- _DIRECTION_
Your output must be the lines below from the line containing "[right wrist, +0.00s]" to the line containing "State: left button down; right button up", both lines included, reproduced exactly and without pictures.

- _RECORDS TO PROCESS_
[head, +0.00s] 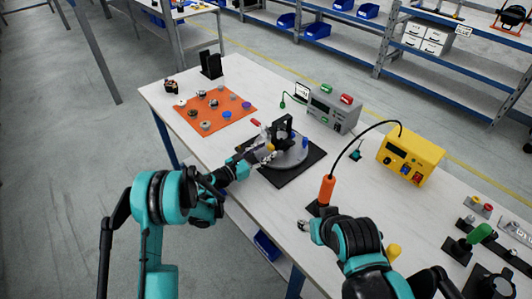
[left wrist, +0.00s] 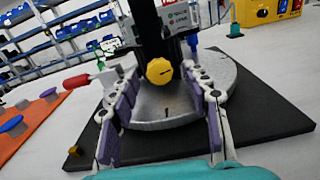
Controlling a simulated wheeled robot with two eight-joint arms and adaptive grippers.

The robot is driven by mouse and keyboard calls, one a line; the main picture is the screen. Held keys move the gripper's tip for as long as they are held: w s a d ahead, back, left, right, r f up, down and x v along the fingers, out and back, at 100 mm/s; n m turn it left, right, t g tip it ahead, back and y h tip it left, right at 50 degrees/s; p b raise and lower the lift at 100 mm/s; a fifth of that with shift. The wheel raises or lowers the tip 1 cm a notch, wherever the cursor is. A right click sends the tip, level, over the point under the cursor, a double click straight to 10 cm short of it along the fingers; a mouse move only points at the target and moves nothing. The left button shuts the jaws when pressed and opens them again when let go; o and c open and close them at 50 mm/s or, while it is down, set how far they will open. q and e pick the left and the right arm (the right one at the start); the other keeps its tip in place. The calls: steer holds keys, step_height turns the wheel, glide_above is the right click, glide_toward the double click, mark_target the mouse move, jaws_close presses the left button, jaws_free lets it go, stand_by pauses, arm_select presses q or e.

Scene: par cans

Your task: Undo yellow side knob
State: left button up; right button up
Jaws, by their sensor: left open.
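The yellow side knob (left wrist: 159,71) faces me on a dark upright fixture (left wrist: 156,35) in the left wrist view. The fixture stands on a round grey base (left wrist: 165,112) on a black mat (left wrist: 262,112). My left gripper (left wrist: 165,95) is open, its two purple-padded fingers on either side of the knob's line with a gap to each. In the head view the knob (head: 270,147) shows small beside my left gripper (head: 262,152). My right arm (head: 352,242) is low near the table's front edge; its gripper (head: 304,226) is small and its jaws are unclear.
An orange mat (head: 228,105) with several small knobs lies left of the fixture. A grey box (head: 335,108) stands behind it. A yellow box (head: 409,157) and an orange-handled tool (head: 326,190) are to the right. White table surface is free between them.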

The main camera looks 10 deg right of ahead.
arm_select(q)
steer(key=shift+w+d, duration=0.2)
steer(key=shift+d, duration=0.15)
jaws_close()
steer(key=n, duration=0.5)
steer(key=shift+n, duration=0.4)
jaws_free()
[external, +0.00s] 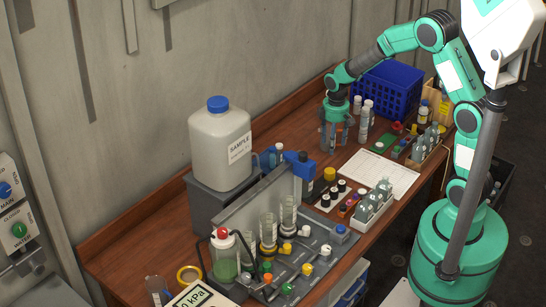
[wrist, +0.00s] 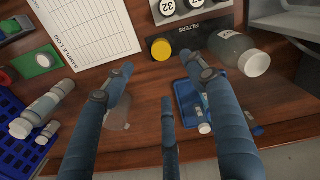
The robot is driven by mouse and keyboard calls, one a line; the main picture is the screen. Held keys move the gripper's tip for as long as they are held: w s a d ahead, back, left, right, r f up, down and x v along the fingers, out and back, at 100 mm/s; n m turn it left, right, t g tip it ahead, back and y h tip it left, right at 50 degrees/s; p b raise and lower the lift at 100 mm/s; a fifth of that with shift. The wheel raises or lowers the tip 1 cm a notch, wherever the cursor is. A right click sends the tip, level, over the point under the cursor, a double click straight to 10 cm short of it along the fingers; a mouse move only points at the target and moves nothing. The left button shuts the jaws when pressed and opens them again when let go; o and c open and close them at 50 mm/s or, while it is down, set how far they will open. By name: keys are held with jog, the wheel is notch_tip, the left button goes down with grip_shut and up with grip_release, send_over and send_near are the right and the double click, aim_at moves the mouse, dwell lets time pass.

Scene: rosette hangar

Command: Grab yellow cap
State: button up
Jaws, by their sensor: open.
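The yellow cap (wrist: 161,49) shows as a round yellow disc in the wrist view, on the wooden bench beside the black filters holder (wrist: 196,35). In the external view the yellow cap (external: 329,174) sits left of the paper sheet. My gripper (wrist: 157,72) has its blue fingers spread, with nothing between the tips. The cap appears just beyond the fingertips in the wrist view. In the external view my gripper (external: 336,140) points down over the back part of the bench, apart from the cap.
A sample log sheet (wrist: 90,35) lies left of the cap. A clear bottle (wrist: 240,52) and a blue tray (wrist: 187,112) are to the right. White-capped bottles (wrist: 42,108) stand near the blue crate (external: 390,88). A large sample jug (external: 218,145) stands further left.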

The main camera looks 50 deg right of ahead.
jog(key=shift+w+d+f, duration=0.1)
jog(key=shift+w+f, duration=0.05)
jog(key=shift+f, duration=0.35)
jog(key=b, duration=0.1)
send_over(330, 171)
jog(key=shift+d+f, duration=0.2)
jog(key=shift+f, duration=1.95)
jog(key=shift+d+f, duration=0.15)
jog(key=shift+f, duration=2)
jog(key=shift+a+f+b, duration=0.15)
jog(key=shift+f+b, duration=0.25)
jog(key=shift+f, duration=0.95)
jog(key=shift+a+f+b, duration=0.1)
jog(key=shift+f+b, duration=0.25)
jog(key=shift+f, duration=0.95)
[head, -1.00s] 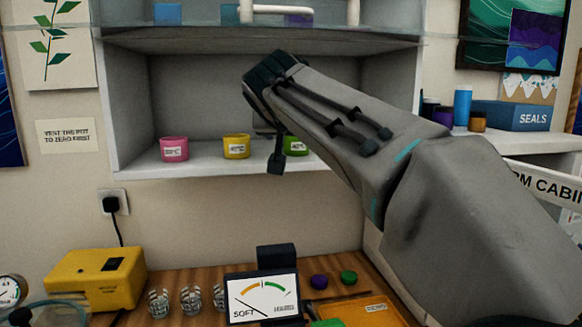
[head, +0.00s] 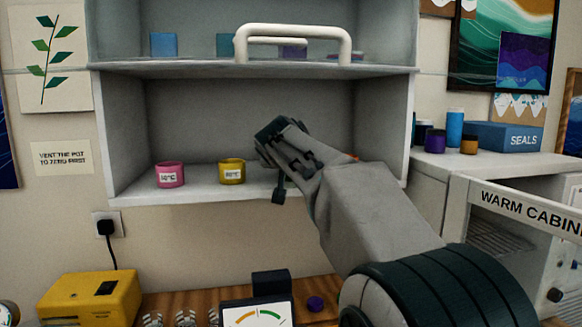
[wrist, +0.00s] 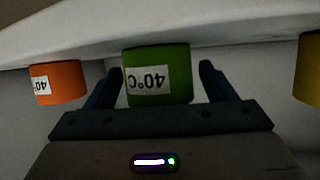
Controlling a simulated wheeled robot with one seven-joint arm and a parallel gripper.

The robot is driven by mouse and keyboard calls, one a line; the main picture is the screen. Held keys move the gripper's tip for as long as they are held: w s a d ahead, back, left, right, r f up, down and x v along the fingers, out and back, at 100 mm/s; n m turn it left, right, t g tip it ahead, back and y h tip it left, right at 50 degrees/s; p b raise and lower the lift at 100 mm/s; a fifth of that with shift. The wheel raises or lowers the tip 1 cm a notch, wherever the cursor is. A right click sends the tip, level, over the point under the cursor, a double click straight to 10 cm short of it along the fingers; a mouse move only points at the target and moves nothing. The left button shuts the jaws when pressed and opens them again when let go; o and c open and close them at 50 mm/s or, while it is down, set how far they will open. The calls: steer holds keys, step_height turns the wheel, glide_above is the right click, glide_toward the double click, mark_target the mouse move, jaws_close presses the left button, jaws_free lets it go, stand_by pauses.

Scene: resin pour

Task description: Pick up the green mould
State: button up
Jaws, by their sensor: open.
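The green mould (wrist: 158,77), with a 40°C label, stands between the two fingers of my gripper (wrist: 160,85) in the wrist view, which shows the scene upside down. My gripper is open, with a finger on each side of the mould and a visible gap at the right finger. I cannot tell whether the left finger touches it. In the head view my gripper (head: 283,168) is at the lower shelf, and the green mould is hidden behind it.
A yellow mould (head: 231,171) and a pink mould (head: 170,175) stand left of my gripper on the shelf (head: 135,190). An orange mould (wrist: 57,83) is on the green mould's other side. The upper shelf and a white handle (head: 292,30) are above.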

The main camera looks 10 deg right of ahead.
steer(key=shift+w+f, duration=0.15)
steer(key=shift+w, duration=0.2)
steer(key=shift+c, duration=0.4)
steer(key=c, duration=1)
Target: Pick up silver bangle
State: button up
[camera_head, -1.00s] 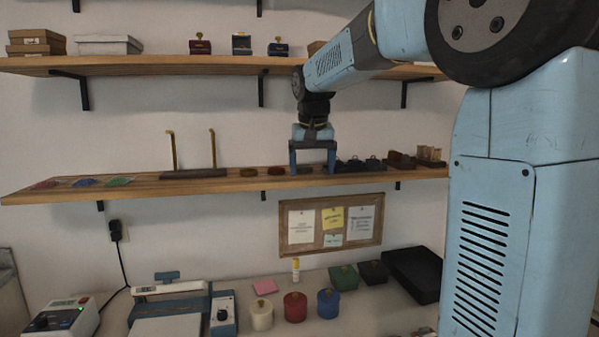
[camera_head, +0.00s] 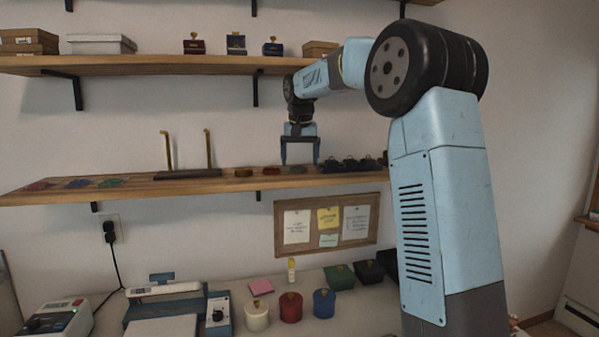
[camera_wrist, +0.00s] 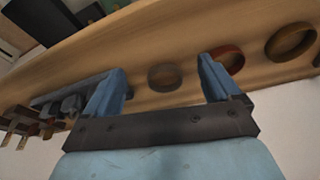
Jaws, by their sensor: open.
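The silver bangle (camera_wrist: 164,67) is a dull grey ring lying flat on the wooden shelf. In the wrist view it shows between my two fingers and beyond them, touching neither. In the head view it is a small dark ring (camera_head: 298,170) below my gripper. My gripper (camera_head: 300,162) points down over the shelf, fingers apart and empty. In the wrist view the gripper (camera_wrist: 163,88) has one finger on each side of the bangle.
A reddish bangle (camera_wrist: 231,60) lies close by the right finger in the wrist view, with a brown-gold one (camera_wrist: 291,42) farther right. Dark ring holders (camera_head: 350,164) stand on the shelf right of my gripper in the head view. A two-post stand (camera_head: 188,173) is to the left.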

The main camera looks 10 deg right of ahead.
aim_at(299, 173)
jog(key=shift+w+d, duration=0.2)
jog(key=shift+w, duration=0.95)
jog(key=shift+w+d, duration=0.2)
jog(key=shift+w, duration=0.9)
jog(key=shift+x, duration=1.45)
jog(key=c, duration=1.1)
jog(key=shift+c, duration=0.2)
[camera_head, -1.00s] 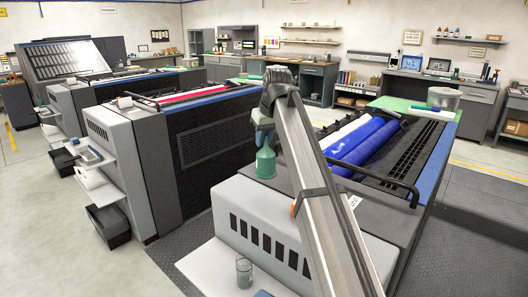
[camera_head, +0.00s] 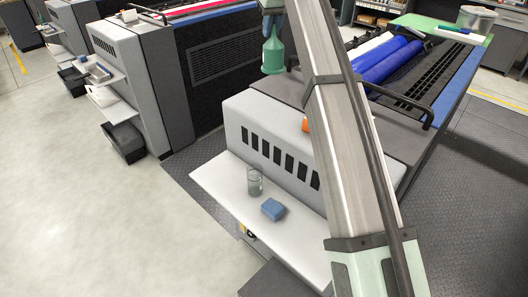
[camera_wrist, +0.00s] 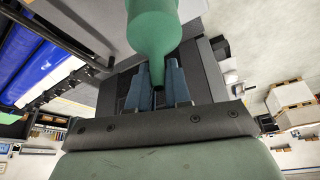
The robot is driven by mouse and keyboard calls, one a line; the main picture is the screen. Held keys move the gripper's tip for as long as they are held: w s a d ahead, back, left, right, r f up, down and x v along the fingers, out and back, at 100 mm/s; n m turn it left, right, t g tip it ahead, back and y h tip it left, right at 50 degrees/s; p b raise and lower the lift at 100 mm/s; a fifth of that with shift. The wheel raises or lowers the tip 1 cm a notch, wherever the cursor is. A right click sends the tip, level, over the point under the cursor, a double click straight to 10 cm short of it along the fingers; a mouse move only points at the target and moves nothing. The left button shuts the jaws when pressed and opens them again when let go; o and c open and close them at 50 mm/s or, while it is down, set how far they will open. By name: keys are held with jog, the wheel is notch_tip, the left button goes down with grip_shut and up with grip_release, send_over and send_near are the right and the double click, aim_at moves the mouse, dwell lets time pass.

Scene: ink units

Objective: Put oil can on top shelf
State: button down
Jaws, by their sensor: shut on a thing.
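The green oil can (camera_head: 273,55) hangs upright below my gripper (camera_head: 272,5), at the top of the head view. My gripper is shut on its narrow upper part; the fingertips are partly cut off there. In the wrist view, the can (camera_wrist: 152,38) has its narrow end between the two blue-grey fingers (camera_wrist: 157,88). A white shelf (camera_head: 222,180) juts from the near press, low and in front of the can.
The near press's grey housing (camera_head: 262,115) rises behind the shelf, with an orange thing (camera_head: 305,125) on top, partly behind my arm. The shelf's left part is bare. Another press (camera_head: 160,90) with white side shelves (camera_head: 104,96) stands at left.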

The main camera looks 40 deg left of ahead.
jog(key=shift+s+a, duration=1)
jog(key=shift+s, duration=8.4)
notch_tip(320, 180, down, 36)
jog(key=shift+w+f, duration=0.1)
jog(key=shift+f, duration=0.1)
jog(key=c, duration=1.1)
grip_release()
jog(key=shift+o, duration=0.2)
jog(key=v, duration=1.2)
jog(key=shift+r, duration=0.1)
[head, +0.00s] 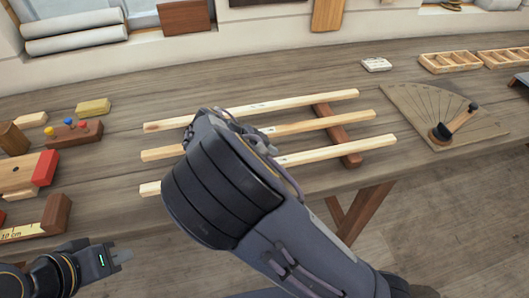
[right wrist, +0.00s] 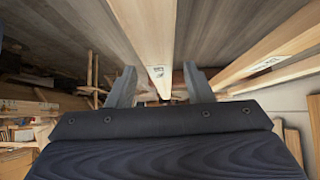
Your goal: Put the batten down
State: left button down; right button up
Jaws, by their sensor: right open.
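Three pale wooden battens lie side by side across the bench: a back one (head: 290,103), a middle one (head: 320,124) and a front one (head: 345,151). Their right parts cross a dark brown bar (head: 352,158). My right arm covers part of the front two battens and hides its gripper in the head view. In the right wrist view my right gripper (right wrist: 160,70) is open, with a finger on each side of one batten (right wrist: 152,35); I cannot tell whether they touch. Two other battens run to its right. My left gripper (head: 122,256) is empty at the lower left, off the bench.
Wooden blocks and a red-ended tool (head: 40,170) crowd the bench's left end. A fan-shaped board (head: 410,105) with a dark-knobbed handle (head: 460,120) lies at the right. Partitioned trays (head: 450,62) stand at the back right. The bench behind the battens is mostly clear.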

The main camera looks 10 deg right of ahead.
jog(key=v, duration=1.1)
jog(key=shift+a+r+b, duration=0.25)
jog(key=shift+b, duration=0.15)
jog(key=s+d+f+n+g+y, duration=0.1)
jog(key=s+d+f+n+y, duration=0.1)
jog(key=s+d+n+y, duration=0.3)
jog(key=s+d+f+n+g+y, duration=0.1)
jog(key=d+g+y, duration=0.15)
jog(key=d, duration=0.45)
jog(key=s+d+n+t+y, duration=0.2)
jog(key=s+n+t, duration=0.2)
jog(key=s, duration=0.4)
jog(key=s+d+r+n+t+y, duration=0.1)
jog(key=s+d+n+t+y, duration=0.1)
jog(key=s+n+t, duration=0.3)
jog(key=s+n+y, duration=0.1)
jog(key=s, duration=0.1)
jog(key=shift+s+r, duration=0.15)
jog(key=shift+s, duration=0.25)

- _RESULT OF THIS TASK_
[right wrist, +0.00s] 
Your goal: Put the batten down
State: left button down; right button up

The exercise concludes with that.